The majority found that traditional torts fell markedly short in providing redress to victims of IPV, thereby exposing a gap in law that called for a remedy. Existing torts were designed to address discrete or episodic instances of violence and abuse but failed to recognise or account for the profound loss of dignity, autonomy and equality inflicted through coercive control in intimate relationships. Irrespective of the quantum of damages, which in this case was not in dispute, a tort regime that failed to acknowledge the true nature of the harm it sought to redress, was inadequate. The majority carefully crafted the tort of IPV tailored to bridge the precise gap it had identified.

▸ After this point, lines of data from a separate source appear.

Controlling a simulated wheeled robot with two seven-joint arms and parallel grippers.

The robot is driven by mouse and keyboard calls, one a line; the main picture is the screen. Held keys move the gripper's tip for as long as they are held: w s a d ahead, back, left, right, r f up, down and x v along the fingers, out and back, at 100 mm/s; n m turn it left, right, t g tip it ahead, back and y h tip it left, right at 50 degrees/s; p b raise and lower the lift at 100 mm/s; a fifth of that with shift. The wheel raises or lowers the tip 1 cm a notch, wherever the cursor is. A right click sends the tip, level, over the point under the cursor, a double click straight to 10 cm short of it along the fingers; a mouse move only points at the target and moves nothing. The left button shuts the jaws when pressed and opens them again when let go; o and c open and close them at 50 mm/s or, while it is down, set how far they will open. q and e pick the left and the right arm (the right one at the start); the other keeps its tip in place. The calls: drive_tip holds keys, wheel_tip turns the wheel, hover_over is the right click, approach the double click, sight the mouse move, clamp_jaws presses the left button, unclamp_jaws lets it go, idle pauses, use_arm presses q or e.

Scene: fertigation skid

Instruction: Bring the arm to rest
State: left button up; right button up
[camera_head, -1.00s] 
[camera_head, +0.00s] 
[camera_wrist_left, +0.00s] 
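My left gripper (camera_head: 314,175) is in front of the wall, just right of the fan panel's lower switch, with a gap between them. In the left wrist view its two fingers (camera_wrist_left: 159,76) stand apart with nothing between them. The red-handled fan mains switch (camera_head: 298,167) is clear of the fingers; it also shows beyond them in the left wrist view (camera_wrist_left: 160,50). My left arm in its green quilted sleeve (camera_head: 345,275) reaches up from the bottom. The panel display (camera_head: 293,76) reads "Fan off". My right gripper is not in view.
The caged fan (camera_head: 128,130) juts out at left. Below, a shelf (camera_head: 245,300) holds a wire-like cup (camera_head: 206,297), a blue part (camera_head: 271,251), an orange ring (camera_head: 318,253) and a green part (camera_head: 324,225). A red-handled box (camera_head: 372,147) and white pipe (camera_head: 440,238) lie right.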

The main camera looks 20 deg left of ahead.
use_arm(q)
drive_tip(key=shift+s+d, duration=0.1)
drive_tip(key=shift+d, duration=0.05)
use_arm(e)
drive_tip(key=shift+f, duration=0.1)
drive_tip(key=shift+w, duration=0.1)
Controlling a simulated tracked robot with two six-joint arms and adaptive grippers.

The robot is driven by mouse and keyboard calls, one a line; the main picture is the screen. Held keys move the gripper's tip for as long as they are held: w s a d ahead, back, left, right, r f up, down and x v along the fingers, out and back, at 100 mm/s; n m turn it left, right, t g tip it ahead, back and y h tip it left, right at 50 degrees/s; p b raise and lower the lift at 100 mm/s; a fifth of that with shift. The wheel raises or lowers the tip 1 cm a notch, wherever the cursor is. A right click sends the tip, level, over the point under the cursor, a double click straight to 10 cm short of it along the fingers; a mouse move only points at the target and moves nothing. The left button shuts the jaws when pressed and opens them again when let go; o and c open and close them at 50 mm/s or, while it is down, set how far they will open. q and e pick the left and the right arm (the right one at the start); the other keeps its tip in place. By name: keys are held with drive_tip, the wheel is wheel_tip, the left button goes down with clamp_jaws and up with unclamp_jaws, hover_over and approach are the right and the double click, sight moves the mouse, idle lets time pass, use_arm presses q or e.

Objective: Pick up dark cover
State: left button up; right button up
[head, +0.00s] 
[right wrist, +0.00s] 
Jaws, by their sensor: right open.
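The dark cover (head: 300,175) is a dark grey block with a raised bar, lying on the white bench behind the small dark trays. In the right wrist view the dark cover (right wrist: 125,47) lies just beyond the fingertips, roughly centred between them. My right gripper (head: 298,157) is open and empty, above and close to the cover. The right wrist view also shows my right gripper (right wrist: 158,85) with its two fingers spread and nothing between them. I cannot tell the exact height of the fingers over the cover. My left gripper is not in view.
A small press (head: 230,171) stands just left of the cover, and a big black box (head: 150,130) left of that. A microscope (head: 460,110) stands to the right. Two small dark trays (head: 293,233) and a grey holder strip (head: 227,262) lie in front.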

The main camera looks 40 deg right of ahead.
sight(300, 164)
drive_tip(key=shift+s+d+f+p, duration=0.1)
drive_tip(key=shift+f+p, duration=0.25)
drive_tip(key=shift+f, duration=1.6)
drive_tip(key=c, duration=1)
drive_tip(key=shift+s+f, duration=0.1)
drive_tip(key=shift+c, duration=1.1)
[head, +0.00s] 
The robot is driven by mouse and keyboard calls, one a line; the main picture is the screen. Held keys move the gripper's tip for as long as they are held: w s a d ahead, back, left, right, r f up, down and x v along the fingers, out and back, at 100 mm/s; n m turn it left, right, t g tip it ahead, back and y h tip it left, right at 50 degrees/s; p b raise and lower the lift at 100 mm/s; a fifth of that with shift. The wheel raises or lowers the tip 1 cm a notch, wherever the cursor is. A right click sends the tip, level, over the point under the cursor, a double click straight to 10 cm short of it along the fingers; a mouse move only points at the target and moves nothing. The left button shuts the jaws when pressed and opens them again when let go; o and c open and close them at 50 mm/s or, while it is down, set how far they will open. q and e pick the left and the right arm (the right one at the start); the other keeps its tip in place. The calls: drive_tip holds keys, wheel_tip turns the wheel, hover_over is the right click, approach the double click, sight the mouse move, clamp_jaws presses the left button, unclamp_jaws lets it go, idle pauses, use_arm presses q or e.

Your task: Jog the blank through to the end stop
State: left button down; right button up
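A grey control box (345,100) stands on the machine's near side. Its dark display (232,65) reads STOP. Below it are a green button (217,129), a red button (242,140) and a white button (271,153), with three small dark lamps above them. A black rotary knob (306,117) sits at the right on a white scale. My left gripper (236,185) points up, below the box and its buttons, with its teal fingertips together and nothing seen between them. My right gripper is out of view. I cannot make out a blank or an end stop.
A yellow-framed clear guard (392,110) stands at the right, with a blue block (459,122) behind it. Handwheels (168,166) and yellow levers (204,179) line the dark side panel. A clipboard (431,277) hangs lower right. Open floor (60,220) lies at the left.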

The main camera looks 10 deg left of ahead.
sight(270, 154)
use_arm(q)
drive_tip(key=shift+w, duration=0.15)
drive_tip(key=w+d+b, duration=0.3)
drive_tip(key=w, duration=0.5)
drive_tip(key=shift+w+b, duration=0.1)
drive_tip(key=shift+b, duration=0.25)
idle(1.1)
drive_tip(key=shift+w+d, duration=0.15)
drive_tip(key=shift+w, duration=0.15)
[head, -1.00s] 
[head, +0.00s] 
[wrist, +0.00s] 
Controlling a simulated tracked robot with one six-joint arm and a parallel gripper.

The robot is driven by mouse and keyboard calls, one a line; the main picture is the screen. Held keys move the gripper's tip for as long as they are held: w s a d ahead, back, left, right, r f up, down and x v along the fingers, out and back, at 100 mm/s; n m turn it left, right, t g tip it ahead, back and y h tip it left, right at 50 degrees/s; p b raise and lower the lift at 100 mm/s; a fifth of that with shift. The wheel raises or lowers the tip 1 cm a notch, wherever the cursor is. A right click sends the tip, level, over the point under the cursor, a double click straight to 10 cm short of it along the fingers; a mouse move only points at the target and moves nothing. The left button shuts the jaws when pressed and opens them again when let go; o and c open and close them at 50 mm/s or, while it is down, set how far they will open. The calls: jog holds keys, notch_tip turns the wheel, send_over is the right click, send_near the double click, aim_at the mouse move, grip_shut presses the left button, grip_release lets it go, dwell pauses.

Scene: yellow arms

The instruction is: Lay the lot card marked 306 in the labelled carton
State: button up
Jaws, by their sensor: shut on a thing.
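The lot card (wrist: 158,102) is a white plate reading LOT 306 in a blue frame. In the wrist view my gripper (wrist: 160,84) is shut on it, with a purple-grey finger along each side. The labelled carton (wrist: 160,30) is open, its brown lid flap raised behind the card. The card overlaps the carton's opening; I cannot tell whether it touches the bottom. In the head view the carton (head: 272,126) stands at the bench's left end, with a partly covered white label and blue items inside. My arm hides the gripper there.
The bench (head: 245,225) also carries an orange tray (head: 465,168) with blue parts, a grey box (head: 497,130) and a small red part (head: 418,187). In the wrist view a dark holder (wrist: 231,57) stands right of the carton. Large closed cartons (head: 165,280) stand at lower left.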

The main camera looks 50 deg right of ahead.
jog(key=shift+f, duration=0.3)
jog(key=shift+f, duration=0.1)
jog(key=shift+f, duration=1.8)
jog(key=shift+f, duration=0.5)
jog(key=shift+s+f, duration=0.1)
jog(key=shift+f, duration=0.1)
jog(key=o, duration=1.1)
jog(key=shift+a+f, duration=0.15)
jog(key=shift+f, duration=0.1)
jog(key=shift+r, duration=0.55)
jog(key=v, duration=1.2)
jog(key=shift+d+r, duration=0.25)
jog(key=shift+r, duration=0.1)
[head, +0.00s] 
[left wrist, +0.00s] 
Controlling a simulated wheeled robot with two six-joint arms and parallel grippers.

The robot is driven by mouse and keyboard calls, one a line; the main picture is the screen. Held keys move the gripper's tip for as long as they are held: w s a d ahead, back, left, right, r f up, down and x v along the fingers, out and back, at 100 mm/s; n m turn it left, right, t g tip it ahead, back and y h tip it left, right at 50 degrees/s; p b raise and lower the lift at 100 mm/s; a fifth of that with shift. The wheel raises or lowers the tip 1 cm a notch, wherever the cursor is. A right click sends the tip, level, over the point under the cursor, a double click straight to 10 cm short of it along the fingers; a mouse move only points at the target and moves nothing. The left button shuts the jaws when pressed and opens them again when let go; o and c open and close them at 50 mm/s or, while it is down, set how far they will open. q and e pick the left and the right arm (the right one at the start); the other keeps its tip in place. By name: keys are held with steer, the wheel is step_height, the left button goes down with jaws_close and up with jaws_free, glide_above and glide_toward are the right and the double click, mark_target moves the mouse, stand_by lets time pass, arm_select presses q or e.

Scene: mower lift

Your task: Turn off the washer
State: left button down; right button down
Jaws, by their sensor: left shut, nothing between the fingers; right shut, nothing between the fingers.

In contrast, the dissent concluded that no gap existed in the law. Traditional torts, in its view, were able to fairly compensate victims of IPV by awarding enhanced damages to account for the unique harm associated with IPV. The dissent emphasized that any development in the common law had to be grounded in the facts before the court. As Ms. Ahluwalia had received an adequate award of damages under the traditional torts, there remained no doctrinal gap necessitating the recognition of a new tort in her case. The dissent’s approach represents a more restrained version of incrementalism.
Conclusion
The law of torts follows the story of time. As time evolves, so do our values. With rapid advancements in technology, particularly AI, the very nature of human interactions and transactions is in flux. Tort law, if it is to remain relevant, will inevitably have to adapt. When it does, courts and litigants will have the benefit of the analytical framework gifted by the SCC in this case. Yet, as the sharp divide between the majority and dissent demonstrates, a framework does not predict outcomes. How future courts will interpret and apply the framework remains to be seen.